While Fox led the way in skewing coverage when it came to the GOP, aka the Fox primary, all the media left and right got in on the act. Morning Joe created this new low standard of the “Trump call in” with Joe twisting himself to legitimize Trump’s positions only later to find some faux outrage. Trump is great TV and ratings soared. CBS CEO Les Moonves said it himself, “Donald Trump might not be good for America, but he’s great for the bottom line,” as record advertising revenues were scored by the cable and network new divisions.

But after cashing all those advertising checks, the same media that skewed coverage one way, decided it was time to drag Hillary across the finish line. When it came it to trying to finally settle the outcome of the election it was NBC that suddenly, mysteriously unearthed “the lost” Access Hollywood tapes in an October surprise. Unfortunately for supporters of team Clinton, NBC released the tapes too early allowing Trump to weather the storm, stabilize and finally for Hillary to be outdone and ultimately undone by none other than Anthony Weiner.

When it comes to Comey – I might be wrong, but my sense was he was put between a rock and a hard place when investigators found Clinton emails on Weiners’ computer. What might, under normal circumstances, have been managed quietly was blown up because if Preet knew of the emails, there was no certainty of when the rest of the world might know. Facing this uncertainty and after promising Congress he would notify them of any new developments – Comey had basically no choice.
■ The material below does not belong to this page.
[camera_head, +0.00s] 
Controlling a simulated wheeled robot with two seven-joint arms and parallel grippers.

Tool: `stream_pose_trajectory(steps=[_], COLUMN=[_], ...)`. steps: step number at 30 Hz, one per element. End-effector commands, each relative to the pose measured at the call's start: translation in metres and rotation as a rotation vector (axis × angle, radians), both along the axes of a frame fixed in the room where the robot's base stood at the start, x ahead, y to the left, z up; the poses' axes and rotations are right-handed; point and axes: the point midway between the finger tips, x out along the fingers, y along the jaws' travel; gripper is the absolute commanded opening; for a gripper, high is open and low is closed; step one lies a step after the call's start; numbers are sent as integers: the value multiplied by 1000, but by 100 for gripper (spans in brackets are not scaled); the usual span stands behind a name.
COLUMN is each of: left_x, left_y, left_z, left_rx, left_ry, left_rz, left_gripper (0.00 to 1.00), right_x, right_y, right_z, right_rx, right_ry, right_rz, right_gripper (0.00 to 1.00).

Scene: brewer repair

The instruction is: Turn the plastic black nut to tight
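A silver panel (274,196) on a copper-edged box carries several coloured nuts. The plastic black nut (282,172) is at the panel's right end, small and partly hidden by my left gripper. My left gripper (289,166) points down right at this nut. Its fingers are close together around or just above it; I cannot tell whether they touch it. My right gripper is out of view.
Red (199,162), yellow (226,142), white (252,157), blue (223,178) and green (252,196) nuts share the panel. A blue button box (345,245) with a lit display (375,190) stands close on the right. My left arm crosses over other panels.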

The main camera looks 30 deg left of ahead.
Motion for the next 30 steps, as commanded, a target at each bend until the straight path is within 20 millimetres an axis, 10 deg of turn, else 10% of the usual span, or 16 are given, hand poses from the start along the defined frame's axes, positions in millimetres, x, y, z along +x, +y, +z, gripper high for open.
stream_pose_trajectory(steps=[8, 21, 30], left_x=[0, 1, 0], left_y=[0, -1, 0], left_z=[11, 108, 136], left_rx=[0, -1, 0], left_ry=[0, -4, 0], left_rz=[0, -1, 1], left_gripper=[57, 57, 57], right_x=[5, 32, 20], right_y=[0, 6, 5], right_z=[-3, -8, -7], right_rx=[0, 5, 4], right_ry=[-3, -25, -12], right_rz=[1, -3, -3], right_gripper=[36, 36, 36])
Comey didn’t cost Clinton the election – if anything Huma and Anthony did.

For the press, reporting the objective truth was more elusive and yes more challenging than ever. Watching Trump say one thing and then his team scramble to calmly explain what “he really meant” in 180 degree fashion was both disturbing and amazing to watch at the same time. Kudos to Conway and Miller for interpreting Trump-speak into reasonable sound bites, even if the dissonance was often jarring, But sadly it reflects the world we live in today.

Double standards, double talk and hypocrisy have become the norm and they have taken their toll on the electorate. 10 years after the greatest economic calamity since the Great Depression not one person responsible has gone to jail. Just this year, Wells Fargo brazenly ripped of hundreds of thousands of account holders – yet the CEO walks away with a golden parachute. Many of our elected officials simply pick and choose which laws they choose to follow. Federal indictments are handed down in Nassau County mere weeks before an election. And the state’s top law enforcement office holds the Trump Foundation to one standard and the Clinton Foundation to another. Is it any surprise that voters are just a bit cynical when it comes to sorting out what’s important and what’s not? What’s the truth and what’s not?
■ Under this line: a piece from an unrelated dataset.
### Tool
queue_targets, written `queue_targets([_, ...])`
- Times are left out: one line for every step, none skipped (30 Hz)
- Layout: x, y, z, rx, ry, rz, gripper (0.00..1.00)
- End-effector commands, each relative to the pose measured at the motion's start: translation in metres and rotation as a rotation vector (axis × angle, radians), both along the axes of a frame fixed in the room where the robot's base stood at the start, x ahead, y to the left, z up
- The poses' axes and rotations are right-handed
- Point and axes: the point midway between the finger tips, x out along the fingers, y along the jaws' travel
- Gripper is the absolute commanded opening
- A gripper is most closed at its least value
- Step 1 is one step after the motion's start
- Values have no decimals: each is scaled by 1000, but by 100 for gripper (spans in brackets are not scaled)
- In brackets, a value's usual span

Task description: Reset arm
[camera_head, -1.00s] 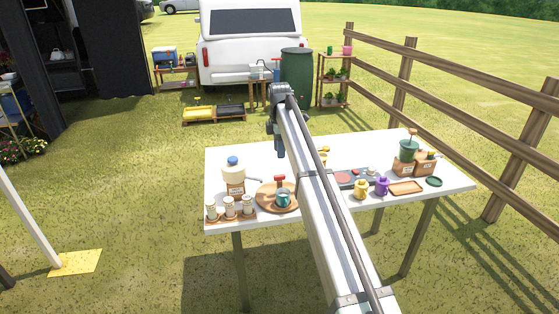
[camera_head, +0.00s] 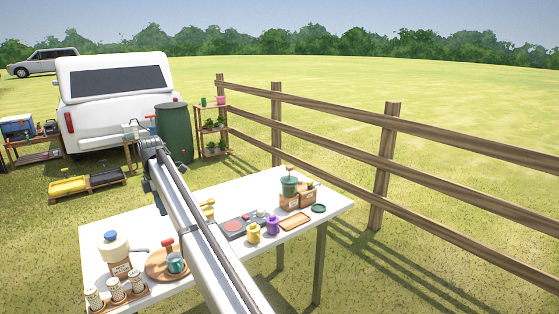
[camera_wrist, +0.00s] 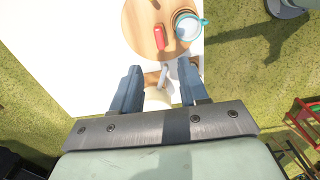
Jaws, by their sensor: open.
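My gripper (camera_wrist: 158,82) is open, with nothing between its two blue-grey fingers. In the head view my gripper (camera_head: 157,200) hangs from the end of my arm, above the white table (camera_head: 95,233). In the wrist view a round wooden tray (camera_wrist: 138,38) on the table lies ahead of the fingertips. It bears a red-topped item (camera_wrist: 159,37) and a teal mug (camera_wrist: 187,24). A white jug (camera_head: 116,250) stands left of the tray in the head view. A pale shape, partly hidden, shows below the fingers in the wrist view.
A wooden fence (camera_head: 388,150) runs behind on the right; grass surrounds the table.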

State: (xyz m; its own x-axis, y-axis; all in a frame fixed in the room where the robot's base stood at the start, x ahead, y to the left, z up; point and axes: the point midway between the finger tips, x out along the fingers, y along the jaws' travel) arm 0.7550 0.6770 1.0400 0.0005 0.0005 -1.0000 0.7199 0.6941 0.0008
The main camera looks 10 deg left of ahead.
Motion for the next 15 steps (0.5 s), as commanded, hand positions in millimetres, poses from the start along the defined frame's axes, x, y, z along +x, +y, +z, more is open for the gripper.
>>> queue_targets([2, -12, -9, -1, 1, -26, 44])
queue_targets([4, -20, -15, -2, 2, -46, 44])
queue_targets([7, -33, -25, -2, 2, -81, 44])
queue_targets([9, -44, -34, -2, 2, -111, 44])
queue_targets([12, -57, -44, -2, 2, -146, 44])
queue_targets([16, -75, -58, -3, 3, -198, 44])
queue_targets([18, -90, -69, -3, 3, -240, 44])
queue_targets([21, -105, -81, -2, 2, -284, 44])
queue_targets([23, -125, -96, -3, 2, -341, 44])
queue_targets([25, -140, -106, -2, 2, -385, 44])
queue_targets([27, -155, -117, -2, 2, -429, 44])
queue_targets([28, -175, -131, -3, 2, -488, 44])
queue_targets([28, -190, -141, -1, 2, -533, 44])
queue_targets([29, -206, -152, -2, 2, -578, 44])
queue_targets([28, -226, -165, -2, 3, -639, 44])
Finally, when it came to the political establishment what a disaster. In a year when 16 rock ribbed establishment Republicans envisioned their own pathways to the White House all but one, George Pataki, hid for months while the 17th, Trump, built momentum toward the nomination. One after another, GOP candidates made the cynical miscalculation, much like the pundits, that the next misstep will take Trump down and their campaign would be there to pick up his voters. Jeb Bush’s PAC spent close to $100 million attacking Marco Rubio – not one campaign with resources focused on taking out Trump until it was too late.
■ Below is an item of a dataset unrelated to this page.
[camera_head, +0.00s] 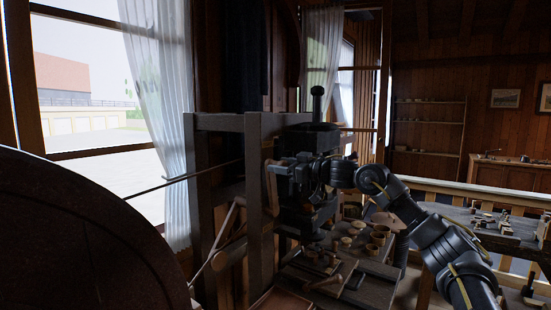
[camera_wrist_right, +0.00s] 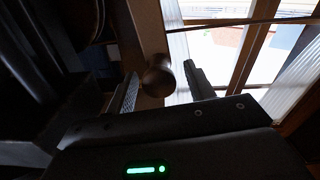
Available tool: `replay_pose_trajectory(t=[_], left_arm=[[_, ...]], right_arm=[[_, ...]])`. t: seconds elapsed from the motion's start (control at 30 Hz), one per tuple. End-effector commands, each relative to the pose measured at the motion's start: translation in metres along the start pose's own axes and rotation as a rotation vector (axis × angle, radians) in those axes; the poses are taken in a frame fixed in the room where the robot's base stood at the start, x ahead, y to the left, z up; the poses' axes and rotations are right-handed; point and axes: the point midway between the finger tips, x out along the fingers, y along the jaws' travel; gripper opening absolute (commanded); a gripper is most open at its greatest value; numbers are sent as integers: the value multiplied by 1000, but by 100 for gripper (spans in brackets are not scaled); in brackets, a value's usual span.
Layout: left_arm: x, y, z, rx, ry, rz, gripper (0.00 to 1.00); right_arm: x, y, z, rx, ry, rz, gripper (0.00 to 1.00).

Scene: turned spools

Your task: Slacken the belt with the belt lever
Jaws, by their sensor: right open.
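My right gripper (camera_head: 277,167) is beside the wooden frame of the machine in the head view, with its arm coming in from the right. In the right wrist view the gripper (camera_wrist_right: 162,87) is open. A round dark wooden knob (camera_wrist_right: 158,77) shows between its two fingers, with a gap on each side; it looks like the end of the belt lever. I cannot tell how deep it lies between the fingers. The belt (camera_head: 190,177) runs as a thin dark line from the left to the frame. My left gripper is not in view.
A large dark wheel (camera_head: 75,235) fills the lower left. The wooden frame (camera_head: 255,165) stands close to my gripper. A bench (camera_head: 372,290) with several small turned pieces lies below my right arm. A window (camera_head: 95,110) is behind.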

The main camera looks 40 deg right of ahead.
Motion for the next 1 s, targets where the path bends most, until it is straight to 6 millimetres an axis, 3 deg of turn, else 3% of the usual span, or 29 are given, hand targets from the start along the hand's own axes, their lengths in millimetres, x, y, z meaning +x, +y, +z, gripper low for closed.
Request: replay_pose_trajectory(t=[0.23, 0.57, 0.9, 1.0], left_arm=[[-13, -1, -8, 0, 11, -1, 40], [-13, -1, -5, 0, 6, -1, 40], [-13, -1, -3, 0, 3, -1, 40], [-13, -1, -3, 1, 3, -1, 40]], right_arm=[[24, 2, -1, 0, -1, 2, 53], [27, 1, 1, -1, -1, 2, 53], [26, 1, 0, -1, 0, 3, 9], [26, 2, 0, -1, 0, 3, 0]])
For the Democrats, Wikileaks proved the conspiracy to undermine Bernie Sanders was real and was devastating to the Clinton effort. And as much as Trump was over reported by the media, Sanders, who was very much inspiring his own populist uprising, was largely dismissed and underreported. We can’t underestimate the impact of this disparity on the Democratic primary. Ironically, in many ways Clinton actually looked more like a Republican, certainly more establishment than Trump ever did. Her coziness with Wall Street, her experience voting for and overseeing two failed wars, her shifting support for free trade and her apparent wealth all could of easily landed her in a GOP primary. Is it any wonder she had a difficult time turning out the Obama coalition?

So now what? In the days after election I’ve heard of hispanic grade school students crying for fear that they might be deported, of mothers numb as to what it means for their daughters, a number of reporters genuinely concerned with rising anti-semitism and pundits one and all shocked that “this is not their America.” Their concerns, their fears are real and we must all be on guard for those elements of hate in our society that conflate an election result that acknowledges America’s tough problems with an acceptance of intolerance. But at the same time, this tendency to lump all Trump voters in with racists, homophobes or the general “basket of deplorables” is also unacceptable.

Finally, for those Democrats, liberals and independents who think it’s the end of the world, remember thrice married Donald Trump is not exactly a christian fundamentalist, he voted for John Kerry in 2004, was pro-choice long before he was pro-life and actually in the campaign set aside issues like gay marriage. Donald Trump is not a conservative and not an ideologue – he is real estate developer, a master marketer and ultimately a deal maker.  And while his temperament on the trail has left many of us concerned – only he knows how much of it was showmanship and how much of it was authentic. The truth is Trump seems equally as genuine denouncing Hillary as “crooked” as he does praising her as “lovely” and “tough.”

From repairing the promise of the American Dream for middle America, to reclaiming our inner cities to fixing our broken immigration system – there are tough challenges ahead. Challenges that have eluded establishment Democrats and Republicans alike, the professionals that have formulated their policies and the special interests that have funded them. For the past 18 months Trump has colored outside the lines. He did not campaign within the boundaries of what had been accepted practice – to fix America, he’s going to have to do the same thing.